14 March 2014

Côte de bœuf au barbecue

A côte is a rib, and a côte de bœuf is a rib of beef, a rib steak, or a rib roast. It's thicker than your average steak, but smaller and thinner than a full roast. In France,the côte de bœuf is generally a single rib, unlike American prime rib, which is several ribs cut to be cooked as a roast in the oven.

We cooked a côte de bœuf on our new gas barbecue grill yesterday. It was a big success. Delicious. It's not something we eat often. But Walt has mastered the new grill already. He seared the meat on both sides on a very hot grill. Then he turned the heat down and let the meat cook for 10 or 15 minutes. After that, it went on the warming rack under the domed lid of the grill with the burners turned off and it rested for as long as it had cooked, about 25 minutes.

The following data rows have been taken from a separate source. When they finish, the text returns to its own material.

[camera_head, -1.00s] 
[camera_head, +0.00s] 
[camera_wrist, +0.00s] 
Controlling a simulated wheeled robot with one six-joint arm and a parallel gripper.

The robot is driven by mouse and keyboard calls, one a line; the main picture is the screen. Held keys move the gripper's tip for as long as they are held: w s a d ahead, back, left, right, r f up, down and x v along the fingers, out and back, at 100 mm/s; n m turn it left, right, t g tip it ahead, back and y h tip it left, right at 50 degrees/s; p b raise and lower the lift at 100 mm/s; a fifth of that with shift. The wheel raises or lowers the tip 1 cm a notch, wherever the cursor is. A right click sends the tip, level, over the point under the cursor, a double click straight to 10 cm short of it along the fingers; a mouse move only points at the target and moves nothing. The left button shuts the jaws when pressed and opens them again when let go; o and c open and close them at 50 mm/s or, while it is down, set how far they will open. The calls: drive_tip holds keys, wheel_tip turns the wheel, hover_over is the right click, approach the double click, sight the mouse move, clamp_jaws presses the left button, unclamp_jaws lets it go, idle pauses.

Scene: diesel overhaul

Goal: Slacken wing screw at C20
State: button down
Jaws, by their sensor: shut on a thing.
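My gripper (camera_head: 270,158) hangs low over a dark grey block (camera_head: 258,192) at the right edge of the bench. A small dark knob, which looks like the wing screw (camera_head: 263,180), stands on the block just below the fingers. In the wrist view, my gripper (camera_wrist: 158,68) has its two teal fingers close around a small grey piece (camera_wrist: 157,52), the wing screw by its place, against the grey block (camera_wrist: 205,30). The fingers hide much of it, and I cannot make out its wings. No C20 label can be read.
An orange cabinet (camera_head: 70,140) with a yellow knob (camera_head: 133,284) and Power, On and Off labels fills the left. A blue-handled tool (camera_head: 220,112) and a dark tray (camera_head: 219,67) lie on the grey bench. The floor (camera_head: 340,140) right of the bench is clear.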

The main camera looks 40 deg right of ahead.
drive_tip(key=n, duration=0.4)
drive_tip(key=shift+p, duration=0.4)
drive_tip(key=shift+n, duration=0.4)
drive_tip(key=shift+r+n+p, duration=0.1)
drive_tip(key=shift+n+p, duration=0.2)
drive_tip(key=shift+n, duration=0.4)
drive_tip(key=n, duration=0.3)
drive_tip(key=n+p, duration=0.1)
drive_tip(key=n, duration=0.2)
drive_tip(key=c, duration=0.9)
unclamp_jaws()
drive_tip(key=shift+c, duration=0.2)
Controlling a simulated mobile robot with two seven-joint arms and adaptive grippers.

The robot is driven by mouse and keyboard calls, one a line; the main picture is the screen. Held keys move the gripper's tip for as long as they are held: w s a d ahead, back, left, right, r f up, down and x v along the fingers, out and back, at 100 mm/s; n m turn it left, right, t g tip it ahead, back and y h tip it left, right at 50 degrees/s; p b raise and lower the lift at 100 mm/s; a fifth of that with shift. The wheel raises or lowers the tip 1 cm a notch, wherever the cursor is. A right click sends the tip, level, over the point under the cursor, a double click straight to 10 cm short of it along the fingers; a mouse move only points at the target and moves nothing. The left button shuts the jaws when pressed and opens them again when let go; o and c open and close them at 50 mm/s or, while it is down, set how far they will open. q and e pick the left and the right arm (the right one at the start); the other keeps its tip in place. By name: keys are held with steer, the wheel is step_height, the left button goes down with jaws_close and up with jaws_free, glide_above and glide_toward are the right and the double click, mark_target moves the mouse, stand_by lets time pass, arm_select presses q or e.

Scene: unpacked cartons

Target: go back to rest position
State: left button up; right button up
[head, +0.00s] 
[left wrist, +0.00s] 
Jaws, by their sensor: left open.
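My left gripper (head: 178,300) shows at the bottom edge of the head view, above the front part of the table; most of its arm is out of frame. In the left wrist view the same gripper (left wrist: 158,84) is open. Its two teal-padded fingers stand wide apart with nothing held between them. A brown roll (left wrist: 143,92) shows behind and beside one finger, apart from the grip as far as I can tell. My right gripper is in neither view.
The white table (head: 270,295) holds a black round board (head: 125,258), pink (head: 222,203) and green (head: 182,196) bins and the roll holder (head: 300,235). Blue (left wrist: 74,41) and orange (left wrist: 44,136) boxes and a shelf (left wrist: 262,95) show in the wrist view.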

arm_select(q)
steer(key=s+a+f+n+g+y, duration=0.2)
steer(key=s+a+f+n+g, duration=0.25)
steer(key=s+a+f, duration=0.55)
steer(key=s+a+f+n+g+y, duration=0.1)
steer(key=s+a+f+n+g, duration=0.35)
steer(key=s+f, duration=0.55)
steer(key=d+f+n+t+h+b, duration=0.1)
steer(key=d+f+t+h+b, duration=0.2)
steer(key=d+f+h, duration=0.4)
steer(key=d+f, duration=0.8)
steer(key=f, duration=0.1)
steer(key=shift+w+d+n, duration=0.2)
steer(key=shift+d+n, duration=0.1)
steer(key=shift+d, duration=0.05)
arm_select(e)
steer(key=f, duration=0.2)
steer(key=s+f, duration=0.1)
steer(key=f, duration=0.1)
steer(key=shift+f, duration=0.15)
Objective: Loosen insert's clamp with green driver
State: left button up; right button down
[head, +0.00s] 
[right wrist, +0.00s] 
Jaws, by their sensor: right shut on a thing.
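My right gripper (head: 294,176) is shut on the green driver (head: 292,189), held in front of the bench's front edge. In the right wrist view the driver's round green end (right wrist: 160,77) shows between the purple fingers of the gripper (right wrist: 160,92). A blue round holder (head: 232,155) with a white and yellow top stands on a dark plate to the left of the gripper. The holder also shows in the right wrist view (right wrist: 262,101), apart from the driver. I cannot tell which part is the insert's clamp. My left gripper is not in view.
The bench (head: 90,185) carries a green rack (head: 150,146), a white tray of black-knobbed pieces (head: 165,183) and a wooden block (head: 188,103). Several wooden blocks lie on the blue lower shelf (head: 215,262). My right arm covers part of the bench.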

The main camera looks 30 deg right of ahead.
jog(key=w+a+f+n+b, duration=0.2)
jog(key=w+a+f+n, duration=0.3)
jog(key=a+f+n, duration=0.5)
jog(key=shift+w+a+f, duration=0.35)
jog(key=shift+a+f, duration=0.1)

This côte de bœuf was 2 inches (5 cm) thick and weighed about 800 grams, or about 1¾ lbs. It cost just less than ten euros. I removed the bone with the idea of cutting the beef into two steaks, each one inch thick. I dropped that idea, though, and decided to pound the boneless steak with a batte / attendrisseur à viande to tenderize it and flatten it a little, for quicker cooking.

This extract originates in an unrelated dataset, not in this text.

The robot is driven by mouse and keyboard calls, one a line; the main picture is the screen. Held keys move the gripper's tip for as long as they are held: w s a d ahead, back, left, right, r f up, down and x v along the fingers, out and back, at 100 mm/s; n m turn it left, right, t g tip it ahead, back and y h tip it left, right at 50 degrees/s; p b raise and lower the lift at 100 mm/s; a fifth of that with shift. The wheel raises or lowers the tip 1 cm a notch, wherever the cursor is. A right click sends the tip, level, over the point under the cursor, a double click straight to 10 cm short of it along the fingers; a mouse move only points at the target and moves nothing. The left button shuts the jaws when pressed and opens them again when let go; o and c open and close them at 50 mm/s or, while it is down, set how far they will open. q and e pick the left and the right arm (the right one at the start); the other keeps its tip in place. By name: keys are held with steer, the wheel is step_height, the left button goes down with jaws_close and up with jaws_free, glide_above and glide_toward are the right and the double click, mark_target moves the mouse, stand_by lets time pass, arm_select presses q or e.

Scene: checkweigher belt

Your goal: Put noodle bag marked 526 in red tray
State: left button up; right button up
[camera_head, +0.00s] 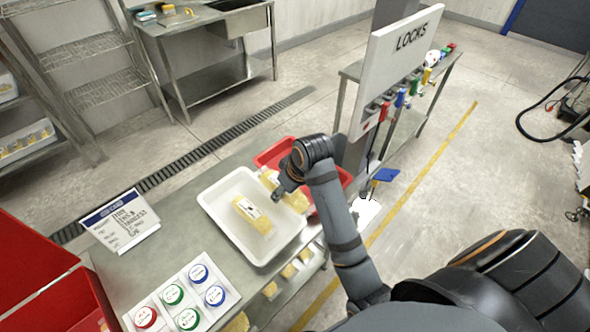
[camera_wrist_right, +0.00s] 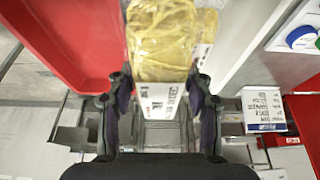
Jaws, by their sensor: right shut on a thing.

Some people from other countries tell me they aren't crazy about French beef, but I don't understand why. It might not be as fatty and tender as American beef, but it is tasty cooked either fairly rare or slow-cooked (braised, boiled) until it's nearly falling apart. American beef can't be imported into France because the French authorities object to the growth hormones that beef cattle are treated with. French cattle are grass-fed rather than fattened on so much corn, so the meat is leaner and has a different appearance and taste.

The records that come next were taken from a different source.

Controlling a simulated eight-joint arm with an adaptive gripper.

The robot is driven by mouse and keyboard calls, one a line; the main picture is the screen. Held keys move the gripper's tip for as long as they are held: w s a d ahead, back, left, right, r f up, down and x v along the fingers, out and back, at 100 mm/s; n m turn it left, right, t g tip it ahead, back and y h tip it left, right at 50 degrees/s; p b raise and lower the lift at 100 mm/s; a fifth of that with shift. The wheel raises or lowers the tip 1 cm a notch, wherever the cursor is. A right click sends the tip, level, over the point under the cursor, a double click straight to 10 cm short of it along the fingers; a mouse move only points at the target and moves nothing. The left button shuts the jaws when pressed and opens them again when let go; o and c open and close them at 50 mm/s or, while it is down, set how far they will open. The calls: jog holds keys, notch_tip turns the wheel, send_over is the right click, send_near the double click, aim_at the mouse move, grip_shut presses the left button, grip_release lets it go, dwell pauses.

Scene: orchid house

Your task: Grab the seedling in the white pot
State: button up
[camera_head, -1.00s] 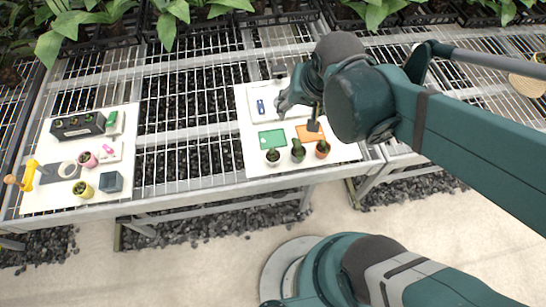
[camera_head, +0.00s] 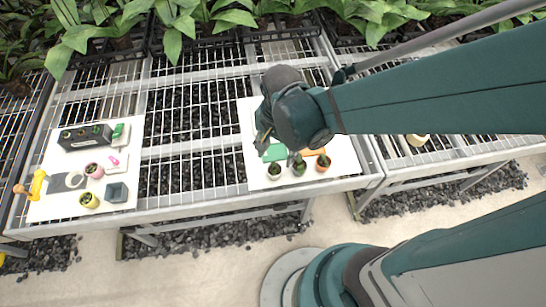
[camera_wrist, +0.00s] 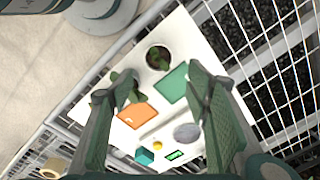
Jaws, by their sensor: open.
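The seedling in the white pot (camera_head: 274,171) stands upright at the front left of the right-hand white board, below the green pad (camera_head: 274,152). In the wrist view, a seedling in a round pot (camera_wrist: 158,57) beside the green pad (camera_wrist: 171,86) appears to be the same one; its rim is hard to make out. My gripper (camera_head: 264,140) is above the board, over the green pad's area. In the wrist view my gripper (camera_wrist: 163,84) is open, with nothing between its fingers. The potted seedling lies beyond the fingertips, towards the top of that view.
A grey pot (camera_head: 299,166) and an orange pot (camera_head: 323,162) with plants stand close to its right. An orange pad (camera_head: 313,152) lies behind them. Bare mesh separates the boards.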

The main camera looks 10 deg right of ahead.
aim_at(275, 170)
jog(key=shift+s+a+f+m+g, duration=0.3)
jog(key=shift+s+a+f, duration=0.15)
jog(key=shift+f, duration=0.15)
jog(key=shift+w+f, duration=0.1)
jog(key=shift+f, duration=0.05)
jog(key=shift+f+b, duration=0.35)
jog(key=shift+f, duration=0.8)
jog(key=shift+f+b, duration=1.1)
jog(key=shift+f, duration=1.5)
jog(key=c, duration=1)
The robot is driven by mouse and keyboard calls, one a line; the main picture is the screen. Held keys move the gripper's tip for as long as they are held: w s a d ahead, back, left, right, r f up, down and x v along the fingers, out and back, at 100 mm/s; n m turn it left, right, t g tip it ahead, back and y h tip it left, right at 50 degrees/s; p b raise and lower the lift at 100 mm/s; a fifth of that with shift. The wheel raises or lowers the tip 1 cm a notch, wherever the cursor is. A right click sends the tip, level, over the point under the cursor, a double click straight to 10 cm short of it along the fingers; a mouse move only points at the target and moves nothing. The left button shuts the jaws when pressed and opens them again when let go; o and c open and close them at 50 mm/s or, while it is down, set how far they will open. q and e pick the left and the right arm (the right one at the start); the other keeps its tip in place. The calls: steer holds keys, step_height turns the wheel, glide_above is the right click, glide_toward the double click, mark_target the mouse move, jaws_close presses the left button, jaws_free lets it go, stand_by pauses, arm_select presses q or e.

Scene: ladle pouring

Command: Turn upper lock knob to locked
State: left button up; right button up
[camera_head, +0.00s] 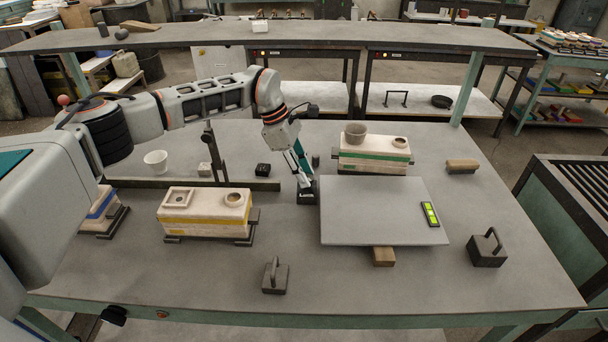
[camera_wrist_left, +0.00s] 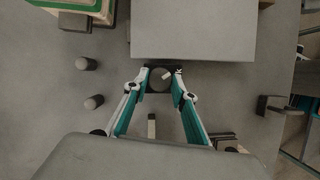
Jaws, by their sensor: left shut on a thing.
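A round dark knob (camera_wrist_left: 159,80) with a pale pointer mark sits at the edge of a grey plate (camera_wrist_left: 193,30) in the left wrist view. The mark slants up to the right. My left gripper (camera_wrist_left: 161,76) is shut on the knob, one fingertip on either side. In the head view my left gripper (camera_head: 307,192) points down at the left edge of the grey plate (camera_head: 375,215) and hides the knob. A green-lit indicator (camera_head: 430,214) lies on the plate's right side. I cannot tell whether the knob stands at locked. My right gripper is not in view.
A green-striped mold (camera_head: 374,156) stands behind the plate, and a yellow-striped mold (camera_head: 205,213) stands to its left. A wooden block (camera_head: 383,257) shows under the plate's front edge. Handled dark weights (camera_head: 275,277) (camera_head: 487,250) stand in front and at right. The table front is mostly clear.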

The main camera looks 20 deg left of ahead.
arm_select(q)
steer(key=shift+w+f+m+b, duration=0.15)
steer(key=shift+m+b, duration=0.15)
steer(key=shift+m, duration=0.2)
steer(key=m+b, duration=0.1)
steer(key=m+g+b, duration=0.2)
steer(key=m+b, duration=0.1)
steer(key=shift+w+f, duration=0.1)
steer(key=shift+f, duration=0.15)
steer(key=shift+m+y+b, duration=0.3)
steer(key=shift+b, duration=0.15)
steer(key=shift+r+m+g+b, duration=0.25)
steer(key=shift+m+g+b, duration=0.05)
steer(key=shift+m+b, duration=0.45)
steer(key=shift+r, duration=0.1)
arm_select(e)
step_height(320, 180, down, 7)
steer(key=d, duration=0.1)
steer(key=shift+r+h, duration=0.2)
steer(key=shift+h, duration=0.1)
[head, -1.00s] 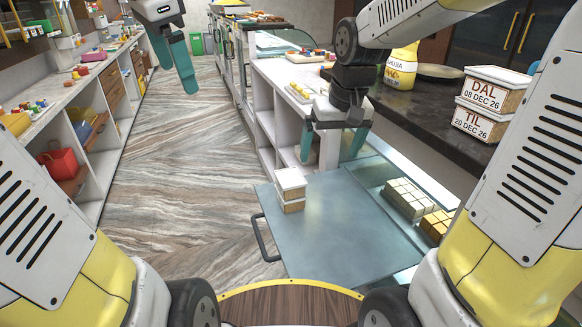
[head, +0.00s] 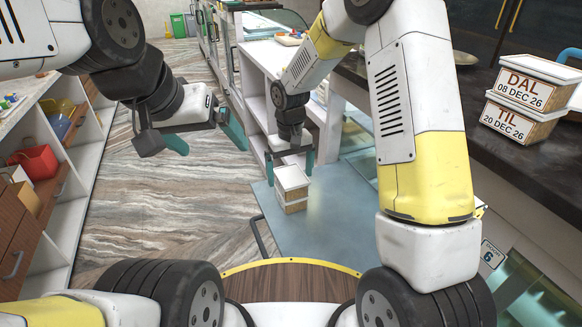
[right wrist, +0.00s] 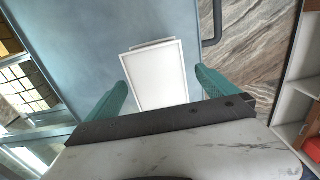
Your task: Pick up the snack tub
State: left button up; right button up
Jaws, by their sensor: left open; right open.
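The likely snack tub (head: 292,178) has a white lid and banded tan and white sides. It stands upright on a flat blue-grey panel (head: 340,225); I cannot tell whether it is one tub or two stacked. My right gripper (head: 290,163) is open just above and behind it in the head view. In the right wrist view the white lid (right wrist: 158,75) lies between and beyond the open teal fingers (right wrist: 160,92), with no clear contact. My left gripper (head: 205,138) is open and empty, left of the tub over the floor.
Two labelled tubs, DAL (head: 525,85) and TIL (head: 512,122), are stacked on the dark counter (head: 480,155) at right. A dark handle (head: 262,238) sticks out from the panel's left edge. Shelves with a red bin (head: 38,162) line the left. The floor between is clear.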

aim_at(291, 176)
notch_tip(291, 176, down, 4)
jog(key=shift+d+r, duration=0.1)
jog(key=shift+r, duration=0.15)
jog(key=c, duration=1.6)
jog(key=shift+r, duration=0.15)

  1. beef with hormones is not forbidden only in France but in all EU countries too.

  2. We can now buy beef that is
    specifically labeled "grass
    fed." It's from Minnesota, but
    I think some Texas ranchers
    are now doing the same. People
    are clamoring for pasteured food
    including dairy products and
    poultry, eggs.

  3. Ken, the cuts are different for steaks fromm the English cuts...
    the nearest to an English style, across the grain cut of steak is "bas côté"...
    otherwise they are all "long grain" cuts....
    and that seems tougher to a lot of people...
    but, personally, the meat that is race "Viande" is better than most UK beef.
    And it has been hung correctly...
    as well as being nice and dark.
    The meat marked rave "Lait" or "Laitier" [depending on store] is as tough as old boots and is perfect for a very long slow-cooked meat dish....
    In Intermarché the type is clearly marked on the label...
    albeit in 4 point type or smaller!!
    Your hunk has triggered olfactory memory...
    so I'll have a Bovril sandwich!!

  4. i like the taste of French beef so much better than ours in the US....and that steak looks perfect

  5. that looks beautiful. i need a cow.

  6. Not sure if I'm right, but that piece of meat looks very much like what we call a ribeye steak in the U.S. They rarely come 2 inches thick, however.

  7. Bob, maybe it's entrecôte when the bone is taken out and côte de bœuf when the rib bone is left in -- in France. But yes, ribeye, or delmonico. He one we had really was 2" thick before I pounded it. I remember how good the steak we ate at your house in May 2012 was.

  8. Tim, I don't really know what Bovril is. It must be some kind of beef extract, like Viandox. I don't think we have Bovril in France or in the U.S.

  9. Oooooh, I love a good grilled sirloin :) We like ours to be about 1-1/2 inches thick, and then we cook it pretty much like you did this one. Medium rare, sizzled on the outside, juicy, yummmm :)

    What French cut is similar to a sirloin, Ken?


  10. You all know my opinion......hehe

  11. Sirloin is like faux-filet, I think, Judy.